Problem statement
Transcribe all of the records word for word, but omit the pictures.
[Begin Data lines]
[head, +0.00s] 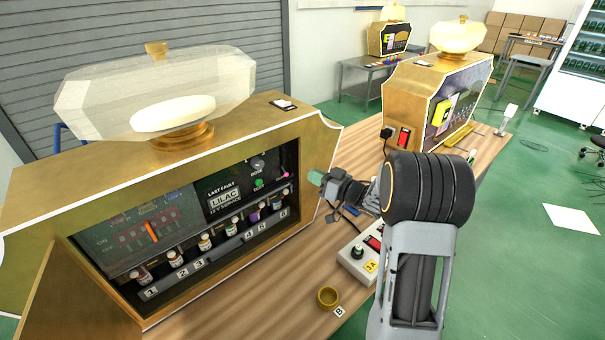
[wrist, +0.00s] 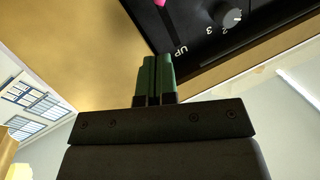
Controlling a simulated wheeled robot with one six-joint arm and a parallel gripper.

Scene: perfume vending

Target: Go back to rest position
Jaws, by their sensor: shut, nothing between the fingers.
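My gripper (head: 316,178) is at the right end of the near gold vending machine (head: 200,150), close to its front panel edge. In the wrist view its green fingers (wrist: 155,78) are together with nothing between them. The wrist view shows a corner of the black panel with a dial (wrist: 228,15) marked with numbers, the word UP and part of a pink knob. The pink knob (head: 284,174) also shows in the head view, just left of the gripper. I cannot tell whether the fingertips touch the machine.
Small bottles (head: 205,242) stand in numbered slots in the machine. A gold cup (head: 328,297) and a control box (head: 356,262) are on the wooden table (head: 270,310) below my arm. A second gold machine (head: 440,100) stands behind.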

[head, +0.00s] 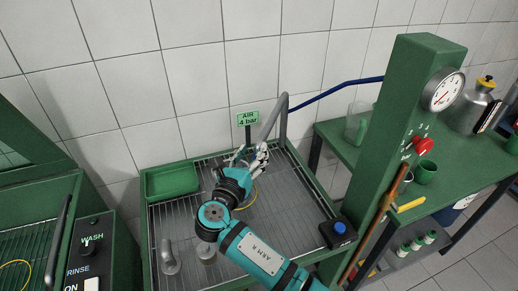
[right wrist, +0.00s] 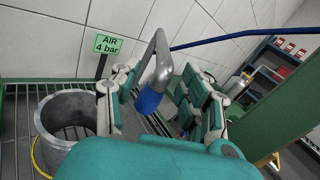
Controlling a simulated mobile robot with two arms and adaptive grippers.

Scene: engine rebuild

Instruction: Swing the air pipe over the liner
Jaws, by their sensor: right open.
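The grey air pipe (head: 283,120) rises at the back right of the grated wash tray and bends over at its top. In the right wrist view the air pipe (right wrist: 162,60) ends in a blue nozzle (right wrist: 148,101). My right gripper (head: 253,157) is open, and its fingers stand on either side of the nozzle in the right wrist view; contact cannot be told. The liner, a grey open metal cylinder (right wrist: 72,118), stands upright on the grate left of my gripper in that view. In the head view my arm seems to hide it. My left gripper is out of view.
An "AIR 4 bar" sign (head: 247,119) stands behind the gripper. A green bin (head: 172,181) is at the tray's back left. Metal parts (head: 169,257) stand on the front grate. A box with a blue button (head: 338,232) and a green post (head: 396,120) are at right.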

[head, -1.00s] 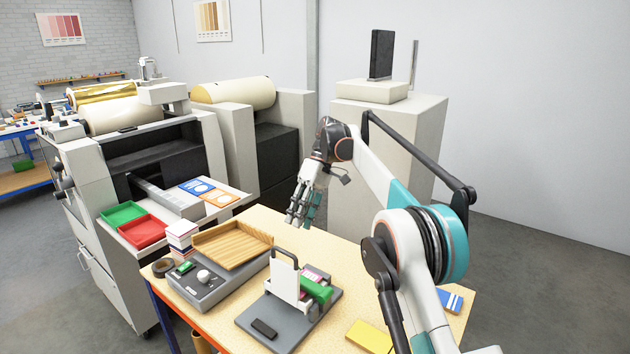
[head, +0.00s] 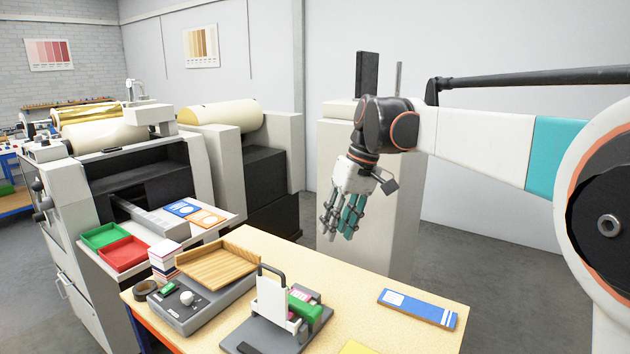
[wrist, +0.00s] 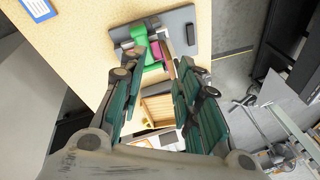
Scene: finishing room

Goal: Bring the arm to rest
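My gripper (head: 341,214) hangs in the air beyond the far edge of the table, fingers pointing down, right of the wooden tray and above table height. Nothing is held in the gap; the table with the press and tray shows below and beyond. My arm reaches in from the right, its white and teal link nearly level.
The table (head: 370,328) carries a wooden tray (head: 216,262), a grey device (head: 190,308), a press with a green part (head: 304,306) and a blue packet (head: 418,306). A machine with green (head: 104,236) and red trays (head: 122,255) stands left. A pale cabinet (head: 400,230) stands behind my gripper.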

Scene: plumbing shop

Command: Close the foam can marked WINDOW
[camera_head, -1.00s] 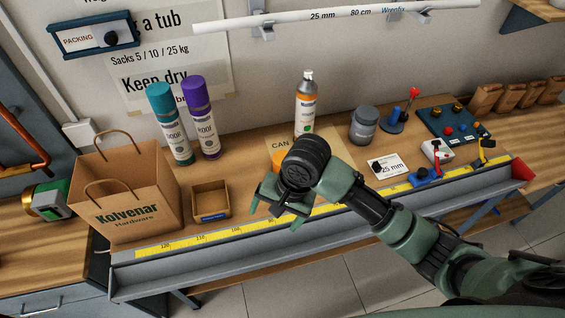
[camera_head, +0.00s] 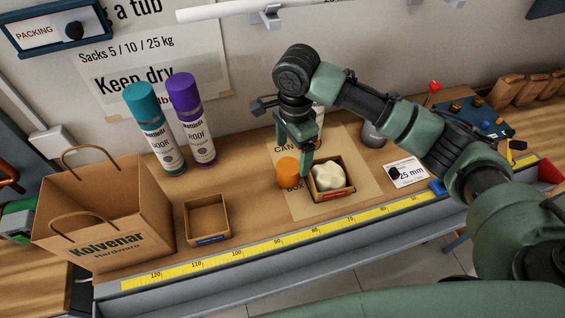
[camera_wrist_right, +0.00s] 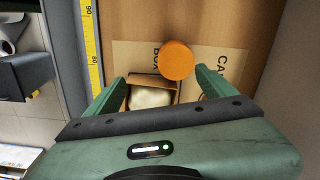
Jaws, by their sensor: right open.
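My right gripper (camera_head: 296,152) is open and empty, pointing down over the mat. In the right wrist view its fingers (camera_wrist_right: 160,77) are spread, with an orange cap (camera_wrist_right: 177,60) just beyond and between the tips. In the head view the orange cap (camera_head: 288,172) lies on the card mat (camera_head: 350,208), close to the fingertips and apart from any can. The foam can (camera_head: 319,114) is mostly hidden behind my right gripper and arm; only a sliver shows, and its label is unreadable. My left gripper is not in view.
A small box with a cream foam blob (camera_head: 330,176) stands right of the cap. An empty box (camera_head: 207,219), a paper bag (camera_head: 108,205), teal (camera_head: 155,128) and purple (camera_head: 192,118) cans stand left. A grey jar (camera_head: 373,133) is behind my arm.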

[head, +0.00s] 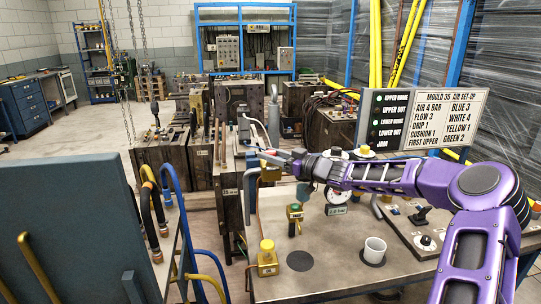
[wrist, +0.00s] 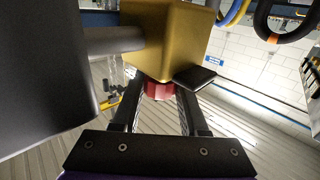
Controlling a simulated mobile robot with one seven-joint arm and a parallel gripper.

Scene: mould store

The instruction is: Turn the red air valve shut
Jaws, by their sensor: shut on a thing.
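The red air valve's knob (wrist: 158,91) shows in the wrist view below a brass block (wrist: 165,38), between the two dark fingers of my gripper (wrist: 158,97). The fingers are shut on the knob, one on each side. In the head view my gripper (head: 279,154) reaches left over the bench to the brass block (head: 270,160) on a grey pipe. The red knob is hidden there behind the fingers. Its exact turn angle cannot be told.
A brass valve with a green top (head: 295,212) and one with a yellow cap (head: 267,257) stand on the bench. A gauge (head: 335,194), a white cup (head: 375,248) and a control panel (head: 420,222) are to the right. A sign (head: 449,118) stands behind.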

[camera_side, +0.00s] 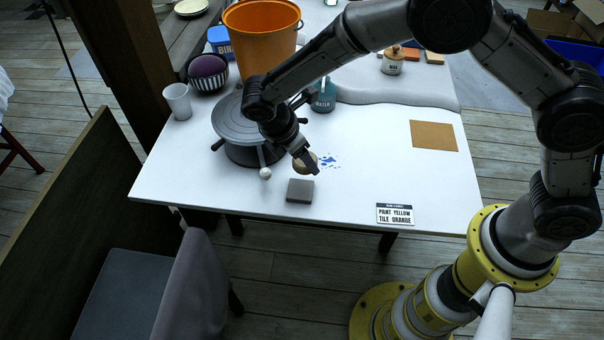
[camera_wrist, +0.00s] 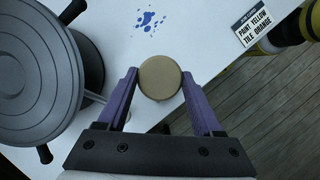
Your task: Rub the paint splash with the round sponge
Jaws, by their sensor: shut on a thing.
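The round sponge (camera_wrist: 160,77) is a tan disc held between the two fingers of my gripper (camera_wrist: 159,86). In the side view my gripper (camera_side: 308,163) is shut on the sponge (camera_side: 301,163), above the white table and just left of the paint splash. The paint splash (camera_side: 329,160) is a cluster of blue spots on the table. In the wrist view the splash (camera_wrist: 150,20) lies beyond the sponge, near the top edge, with clear table between them. Whether the sponge touches the table cannot be told.
A teal jar (camera_side: 323,97) stands behind. A sign (camera_side: 395,214) and a brown square board (camera_side: 433,135) lie to the right, with free table between.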

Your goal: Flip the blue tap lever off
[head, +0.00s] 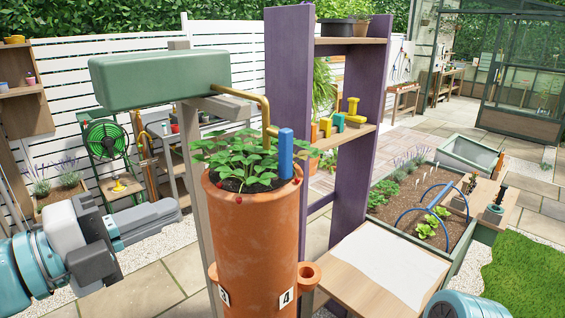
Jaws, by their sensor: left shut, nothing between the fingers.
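The blue tap lever (286,153) stands upright at the end of a brass pipe (265,108). The pipe bends down from a green tank (160,78). The lever is over the right rim of a tall terracotta planter (255,225) filled with leafy strawberry plants (238,158). My left gripper (172,212) is shut and empty, left of the planter and lower than the lever, well apart from it. My right gripper is out of view; only a rounded part of my arm shows at the bottom right.
A purple shelf post (288,60) rises just behind the lever. A grey wooden post (197,190) stands between my left gripper and the planter. A side pocket (309,274) juts from the planter's right. A wooden table (385,265) with a white sheet is at right.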

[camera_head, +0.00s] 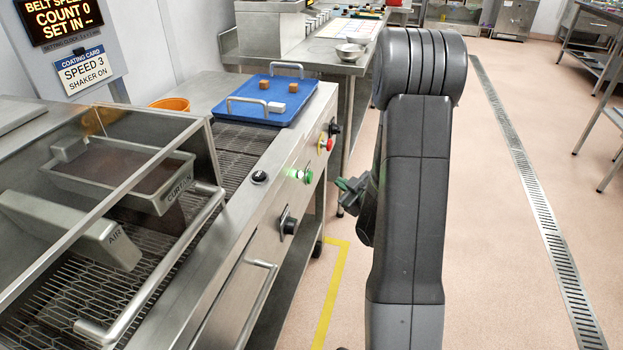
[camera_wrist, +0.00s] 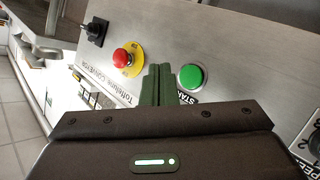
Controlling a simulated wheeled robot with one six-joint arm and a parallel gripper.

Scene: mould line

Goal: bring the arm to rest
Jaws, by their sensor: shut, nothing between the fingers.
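My gripper (camera_head: 351,190) shows in the head view to the left of my dark arm, in front of the machine's control side. In the wrist view its two green fingers (camera_wrist: 157,86) are shut together with nothing between them. Beyond them is the steel panel with a green START button (camera_wrist: 190,77) to the right and a red button on a yellow plate (camera_wrist: 122,58) to the left. The fingers appear between the two buttons in the picture; I cannot tell how far they are from the panel. My arm stands upright and hides part of the floor.
The coating machine (camera_head: 262,230) fills the left, with a clear hood and a wire belt. A blue tray (camera_head: 255,97) with brown pieces lies on its far end, beside an orange bowl (camera_head: 170,104). A steel table (camera_head: 340,58) stands behind. Open floor lies right, with a drain (camera_head: 520,170).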

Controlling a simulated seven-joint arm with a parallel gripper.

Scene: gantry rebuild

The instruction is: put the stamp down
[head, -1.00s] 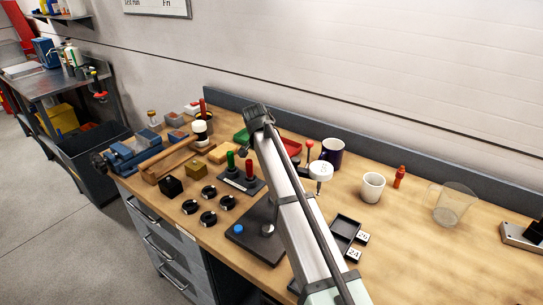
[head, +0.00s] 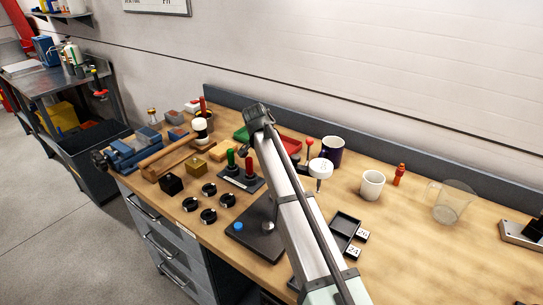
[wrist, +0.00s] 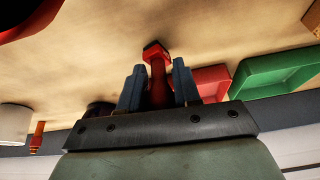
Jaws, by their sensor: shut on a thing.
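The stamp (wrist: 157,80) is red with a squarish end and shows in the wrist view between the two blue-grey fingers of my gripper (wrist: 158,85). The fingers are shut on it, and its squarish end sticks out beyond them over the wooden bench. I cannot tell whether the stamp touches the bench top. In the head view my arm hides the gripper. A small red-knobbed thing (head: 309,142) shows just right of my arm there; I cannot tell whether it is the held stamp.
A dark mug (head: 333,151), red tray (head: 291,144) and green tray (head: 241,135) stand near the back. A white-faced round gauge (head: 320,168) is close to my arm. A white mug (head: 372,185), red bottle (head: 399,175) and clear jug (head: 451,204) stand right. Bench between them is bare.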

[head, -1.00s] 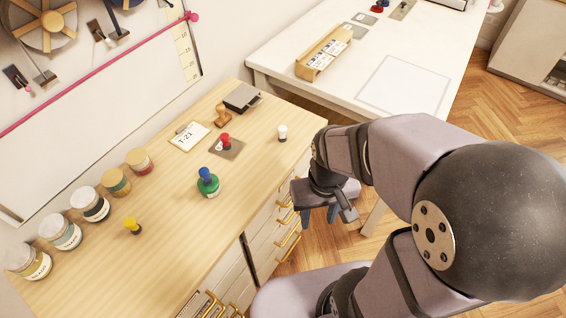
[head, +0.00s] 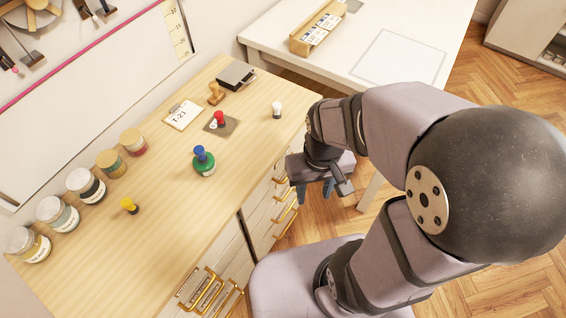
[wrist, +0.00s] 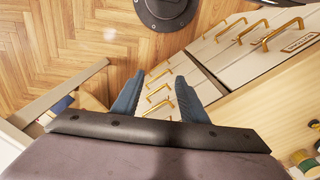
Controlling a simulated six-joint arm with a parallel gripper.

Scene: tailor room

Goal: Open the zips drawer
[End Data lines]
Solution to this task
[head, +0.00s] 
[wrist, +0.00s] 
Controlling a simulated wheeled robot with one six-joint arm and a parallel gripper.

Scene: perfume vending

Target: Go back to rest position
Jaws, by their sensor: shut, nothing between the fingers.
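My gripper (head: 316,178) is at the right end of the near gold vending machine (head: 200,150), close to its front panel edge. In the wrist view its green fingers (wrist: 155,78) are together with nothing between them. The wrist view shows a corner of the black panel with a dial (wrist: 228,15) marked with numbers, the word UP and part of a pink knob. The pink knob (head: 284,174) also shows in the head view, just left of the gripper. I cannot tell whether the fingertips touch the machine.
Small bottles (head: 205,242) stand in numbered slots in the machine. A gold cup (head: 328,297) and a control box (head: 356,262) are on the wooden table (head: 270,310) below my arm. A second gold machine (head: 440,100) stands behind.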

[head, +0.00s] 
[right wrist, +0.00s] 
Controlling a simulated mobile robot with two arms and adaptive grippers.

Scene: engine rebuild

Instruction: Swing the air pipe over the liner
Jaws, by their sensor: right open.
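The grey air pipe (head: 283,120) rises at the back right of the grated wash tray and bends over at its top. In the right wrist view the air pipe (right wrist: 162,60) ends in a blue nozzle (right wrist: 148,101). My right gripper (head: 253,157) is open, and its fingers stand on either side of the nozzle in the right wrist view; contact cannot be told. The liner, a grey open metal cylinder (right wrist: 72,118), stands upright on the grate left of my gripper in that view. In the head view my arm seems to hide it. My left gripper is out of view.
An "AIR 4 bar" sign (head: 247,119) stands behind the gripper. A green bin (head: 172,181) is at the tray's back left. Metal parts (head: 169,257) stand on the front grate. A box with a blue button (head: 338,232) and a green post (head: 396,120) are at right.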

[head, -1.00s] 
[head, +0.00s] 
[wrist, +0.00s] 
Scene: finishing room

Goal: Bring the arm to rest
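My gripper (head: 341,214) hangs in the air beyond the far edge of the table, fingers pointing down, right of the wooden tray and above table height. Nothing is held in the gap; the table with the press and tray shows below and beyond. My arm reaches in from the right, its white and teal link nearly level.
The table (head: 370,328) carries a wooden tray (head: 216,262), a grey device (head: 190,308), a press with a green part (head: 304,306) and a blue packet (head: 418,306). A machine with green (head: 104,236) and red trays (head: 122,255) stands left. A pale cabinet (head: 400,230) stands behind my gripper.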

Scene: plumbing shop

Command: Close the foam can marked WINDOW
[camera_head, -1.00s] 
[camera_head, +0.00s] 
[camera_wrist_right, +0.00s] 
Jaws, by their sensor: right open.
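My right gripper (camera_head: 296,152) is open and empty, pointing down over the mat. In the right wrist view its fingers (camera_wrist_right: 160,77) are spread, with an orange cap (camera_wrist_right: 177,60) just beyond and between the tips. In the head view the orange cap (camera_head: 288,172) lies on the card mat (camera_head: 350,208), close to the fingertips and apart from any can. The foam can (camera_head: 319,114) is mostly hidden behind my right gripper and arm; only a sliver shows, and its label is unreadable. My left gripper is not in view.
A small box with a cream foam blob (camera_head: 330,176) stands right of the cap. An empty box (camera_head: 207,219), a paper bag (camera_head: 108,205), teal (camera_head: 155,128) and purple (camera_head: 192,118) cans stand left. A grey jar (camera_head: 373,133) is behind my arm.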

[head, +0.00s] 
[wrist, +0.00s] 
Controlling a simulated mobile robot with one seven-joint arm and a parallel gripper.

Scene: mould store

The instruction is: Turn the red air valve shut
Jaws, by their sensor: shut on a thing.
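The red air valve's knob (wrist: 158,91) shows in the wrist view below a brass block (wrist: 165,38), between the two dark fingers of my gripper (wrist: 158,97). The fingers are shut on the knob, one on each side. In the head view my gripper (head: 279,154) reaches left over the bench to the brass block (head: 270,160) on a grey pipe. The red knob is hidden there behind the fingers. Its exact turn angle cannot be told.
A brass valve with a green top (head: 295,212) and one with a yellow cap (head: 267,257) stand on the bench. A gauge (head: 335,194), a white cup (head: 375,248) and a control panel (head: 420,222) are to the right. A sign (head: 449,118) stands behind.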

[camera_side, +0.00s] 
[camera_wrist, +0.00s] 
Your task: Rub the paint splash with the round sponge
Jaws, by their sensor: shut on a thing.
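The round sponge (camera_wrist: 160,77) is a tan disc held between the two fingers of my gripper (camera_wrist: 159,86). In the side view my gripper (camera_side: 308,163) is shut on the sponge (camera_side: 301,163), above the white table and just left of the paint splash. The paint splash (camera_side: 329,160) is a cluster of blue spots on the table. In the wrist view the splash (camera_wrist: 150,20) lies beyond the sponge, near the top edge, with clear table between them. Whether the sponge touches the table cannot be told.
A teal jar (camera_side: 323,97) stands behind. A sign (camera_side: 395,214) and a brown square board (camera_side: 433,135) lie to the right, with free table between.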

Your goal: Flip the blue tap lever off
[head, +0.00s] 
Jaws, by their sensor: left shut, nothing between the fingers.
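The blue tap lever (286,153) stands upright at the end of a brass pipe (265,108). The pipe bends down from a green tank (160,78). The lever is over the right rim of a tall terracotta planter (255,225) filled with leafy strawberry plants (238,158). My left gripper (172,212) is shut and empty, left of the planter and lower than the lever, well apart from it. My right gripper is out of view; only a rounded part of my arm shows at the bottom right.
A purple shelf post (288,60) rises just behind the lever. A grey wooden post (197,190) stands between my left gripper and the planter. A side pocket (309,274) juts from the planter's right. A wooden table (385,265) with a white sheet is at right.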

[camera_head, +0.00s] 
[camera_wrist, +0.00s] 
Controlling a simulated wheeled robot with one six-joint arm and a parallel gripper.

Scene: mould line

Goal: bring the arm to rest
Jaws, by their sensor: shut, nothing between the fingers.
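My gripper (camera_head: 351,190) shows in the head view to the left of my dark arm, in front of the machine's control side. In the wrist view its two green fingers (camera_wrist: 157,86) are shut together with nothing between them. Beyond them is the steel panel with a green START button (camera_wrist: 190,77) to the right and a red button on a yellow plate (camera_wrist: 122,58) to the left. The fingers appear between the two buttons in the picture; I cannot tell how far they are from the panel. My arm stands upright and hides part of the floor.
The coating machine (camera_head: 262,230) fills the left, with a clear hood and a wire belt. A blue tray (camera_head: 255,97) with brown pieces lies on its far end, beside an orange bowl (camera_head: 170,104). A steel table (camera_head: 340,58) stands behind. Open floor lies right, with a drain (camera_head: 520,170).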

Controlling a simulated seven-joint arm with a parallel gripper.

Scene: gantry rebuild

The instruction is: put the stamp down
[head, -1.00s] 
[head, +0.00s] 
[wrist, +0.00s] 
Jaws, by their sensor: shut on a thing.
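The stamp (wrist: 157,80) is red with a squarish end and shows in the wrist view between the two blue-grey fingers of my gripper (wrist: 158,85). The fingers are shut on it, and its squarish end sticks out beyond them over the wooden bench. I cannot tell whether the stamp touches the bench top. In the head view my arm hides the gripper. A small red-knobbed thing (head: 309,142) shows just right of my arm there; I cannot tell whether it is the held stamp.
A dark mug (head: 333,151), red tray (head: 291,144) and green tray (head: 241,135) stand near the back. A white-faced round gauge (head: 320,168) is close to my arm. A white mug (head: 372,185), red bottle (head: 399,175) and clear jug (head: 451,204) stand right. Bench between them is bare.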

[head, -1.00s] 
[head, +0.00s] 
[wrist, +0.00s] 
Controlling a simulated six-joint arm with a parallel gripper.

Scene: tailor room

Goal: Open the zips drawer

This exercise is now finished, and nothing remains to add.